Many of us base our ideas about drones on unrealistic media representations (e.g., the recently released film Eye in the Sky). We imagine that they are able to recognise faces, take high-resolution pictures of distant objects and spy at night. It appears, however, that today’s drones are not as advanced as we often assume. Leaked documents from the US armed forces suggest that drones operating in crisis areas suffer a number of flaws in their line of duty.

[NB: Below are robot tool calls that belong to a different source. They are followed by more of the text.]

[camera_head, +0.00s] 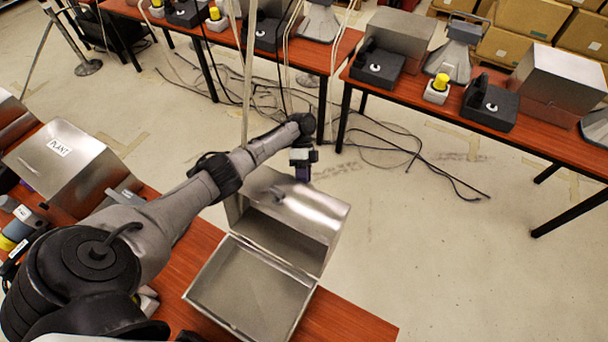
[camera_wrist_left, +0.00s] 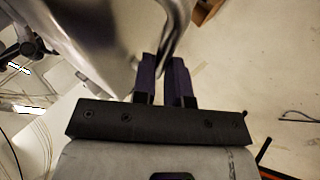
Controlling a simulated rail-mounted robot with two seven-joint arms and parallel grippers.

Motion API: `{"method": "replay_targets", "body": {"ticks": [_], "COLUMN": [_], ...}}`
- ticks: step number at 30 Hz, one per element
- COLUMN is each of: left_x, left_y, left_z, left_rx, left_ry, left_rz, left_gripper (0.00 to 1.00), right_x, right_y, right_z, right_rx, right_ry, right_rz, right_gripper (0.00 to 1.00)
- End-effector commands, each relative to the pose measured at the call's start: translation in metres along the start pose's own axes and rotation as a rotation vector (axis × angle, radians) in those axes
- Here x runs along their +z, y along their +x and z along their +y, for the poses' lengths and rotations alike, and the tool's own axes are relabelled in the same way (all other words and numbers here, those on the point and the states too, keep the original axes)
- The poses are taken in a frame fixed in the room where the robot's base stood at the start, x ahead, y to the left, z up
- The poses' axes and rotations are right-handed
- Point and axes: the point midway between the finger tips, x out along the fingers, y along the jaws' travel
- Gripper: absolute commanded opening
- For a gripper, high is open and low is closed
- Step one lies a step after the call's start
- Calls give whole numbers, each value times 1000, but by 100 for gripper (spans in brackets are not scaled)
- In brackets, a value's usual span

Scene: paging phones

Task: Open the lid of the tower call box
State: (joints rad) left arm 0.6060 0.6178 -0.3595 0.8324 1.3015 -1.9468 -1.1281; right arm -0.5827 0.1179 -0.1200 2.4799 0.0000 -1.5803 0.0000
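The metal box (camera_head: 251,290) on the near table stands open, its hollow lower part facing up. Its lid (camera_head: 310,208) is swung up and tilted away at the far side, with its dark inside facing me. No label on it shows, so I cannot read whether it is the tower one. My left gripper (camera_head: 303,172) is at the lid's far outer side. In the left wrist view, its purple fingers (camera_wrist_left: 163,82) are close together around a curved metal handle (camera_wrist_left: 178,35) beside the shiny lid (camera_wrist_left: 105,40). My right gripper is in neither view.
A closed metal box labelled PLANT (camera_head: 62,165) stands at the left on the same red-brown table (camera_head: 345,320). Tables at the back hold black phones (camera_head: 489,105), metal boxes and yellow-topped units. Cables (camera_head: 400,150) lie on the floor, which is clear at the right.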

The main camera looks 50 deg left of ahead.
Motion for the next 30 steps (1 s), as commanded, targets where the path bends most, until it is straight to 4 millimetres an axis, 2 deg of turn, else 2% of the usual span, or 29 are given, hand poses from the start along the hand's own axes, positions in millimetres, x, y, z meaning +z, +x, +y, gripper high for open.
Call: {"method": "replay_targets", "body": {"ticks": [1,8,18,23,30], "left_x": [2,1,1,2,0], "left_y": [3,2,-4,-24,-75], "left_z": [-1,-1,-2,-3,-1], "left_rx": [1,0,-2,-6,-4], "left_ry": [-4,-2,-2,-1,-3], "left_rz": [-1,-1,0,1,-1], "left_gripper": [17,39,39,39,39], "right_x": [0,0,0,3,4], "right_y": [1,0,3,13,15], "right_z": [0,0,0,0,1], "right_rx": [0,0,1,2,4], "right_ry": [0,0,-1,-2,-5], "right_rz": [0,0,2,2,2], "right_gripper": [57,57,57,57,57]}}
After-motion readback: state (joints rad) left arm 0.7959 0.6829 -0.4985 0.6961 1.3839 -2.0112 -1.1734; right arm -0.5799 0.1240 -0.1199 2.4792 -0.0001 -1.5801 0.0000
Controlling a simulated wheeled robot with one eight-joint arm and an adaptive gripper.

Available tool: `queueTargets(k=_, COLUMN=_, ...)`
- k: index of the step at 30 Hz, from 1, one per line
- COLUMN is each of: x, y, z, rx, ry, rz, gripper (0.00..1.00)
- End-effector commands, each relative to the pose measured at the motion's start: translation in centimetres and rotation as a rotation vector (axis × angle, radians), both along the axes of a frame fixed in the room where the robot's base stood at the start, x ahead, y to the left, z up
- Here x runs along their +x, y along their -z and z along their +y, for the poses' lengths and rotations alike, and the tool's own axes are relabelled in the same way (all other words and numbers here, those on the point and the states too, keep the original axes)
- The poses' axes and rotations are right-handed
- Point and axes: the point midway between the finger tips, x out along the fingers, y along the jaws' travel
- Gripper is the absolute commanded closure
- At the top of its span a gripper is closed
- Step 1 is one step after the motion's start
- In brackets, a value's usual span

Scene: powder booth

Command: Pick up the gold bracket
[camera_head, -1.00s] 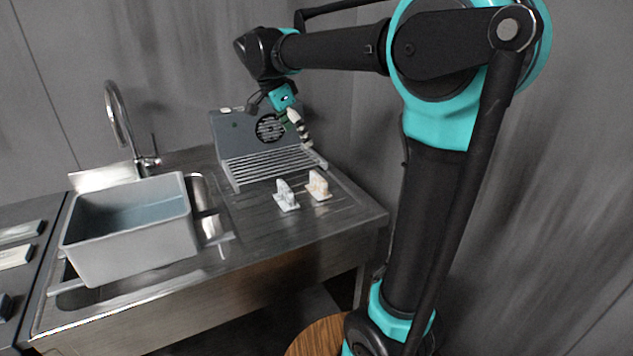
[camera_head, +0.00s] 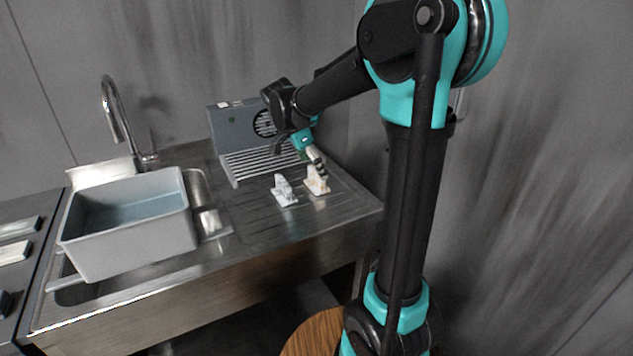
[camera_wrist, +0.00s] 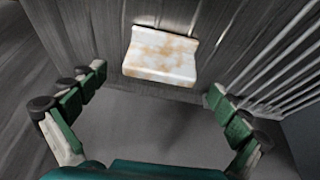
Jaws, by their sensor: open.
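The gold bracket (camera_head: 316,181) stands on the ribbed drainboard, pale with gold-brown patches. In the wrist view the bracket (camera_wrist: 160,58) lies ahead, between the lines of the two fingers and slightly beyond the fingertips. My gripper (camera_head: 317,164) is just above and behind it in the head view, pointing down. In the wrist view my gripper (camera_wrist: 156,80) has its fingers spread wide with nothing between them.
A second, whitish-grey bracket (camera_head: 284,191) stands just left of the gold one. A grey slatted machine with a fan (camera_head: 232,133) is behind them. A grey tub (camera_head: 128,240) sits over the sink at left, below a tap (camera_head: 113,115). The drainboard in front is clear.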

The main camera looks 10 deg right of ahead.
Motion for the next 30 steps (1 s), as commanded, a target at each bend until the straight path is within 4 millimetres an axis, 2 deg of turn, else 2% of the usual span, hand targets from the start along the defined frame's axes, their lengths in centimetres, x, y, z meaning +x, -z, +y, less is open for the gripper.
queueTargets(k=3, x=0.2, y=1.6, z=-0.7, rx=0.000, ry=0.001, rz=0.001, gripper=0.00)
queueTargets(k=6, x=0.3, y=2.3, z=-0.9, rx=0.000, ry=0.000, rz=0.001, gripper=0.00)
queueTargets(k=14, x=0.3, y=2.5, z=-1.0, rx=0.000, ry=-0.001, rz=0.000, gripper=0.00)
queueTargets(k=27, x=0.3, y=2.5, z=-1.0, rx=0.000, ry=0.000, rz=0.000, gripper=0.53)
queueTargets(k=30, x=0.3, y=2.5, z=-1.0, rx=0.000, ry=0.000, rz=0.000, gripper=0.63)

Today, unmanned aerial vehicles (UAVs) make up a third of the US Navy’s battle and armed services, and armed forces around the world are upgrading their fleets with autonomous drones and other automated strike systems.[1] Statistics show that most air strikes in the Middle East are carried out by the US Army, with Somalia and Pakistan also being frequently hit. About 1300 air strikes have been implemented by the US since the beginning of the year, but there are barely any official statistics regarding target injuries and deaths available to the public. In October 2015, however, classified Pentagon documents leaked. These documents indicate that 90% of the targets killed were actually civilians. The Intercept, a news website that reports on leaked documents, published these papers from the US intelligence surveillance task force, indicating the premature firing of drones. During Operation Haymaker, which targeted north-eastern Afghanistan, about 155 people were killed by unmanned aircraft. Of these, only 19 were indicated to be ‘Jackpots’ (JP) (i.e., people who were intended to be killed). The other 136 civilians who lost their lives were marked EKIA (i.e., enemy killed in action): see Figure 1.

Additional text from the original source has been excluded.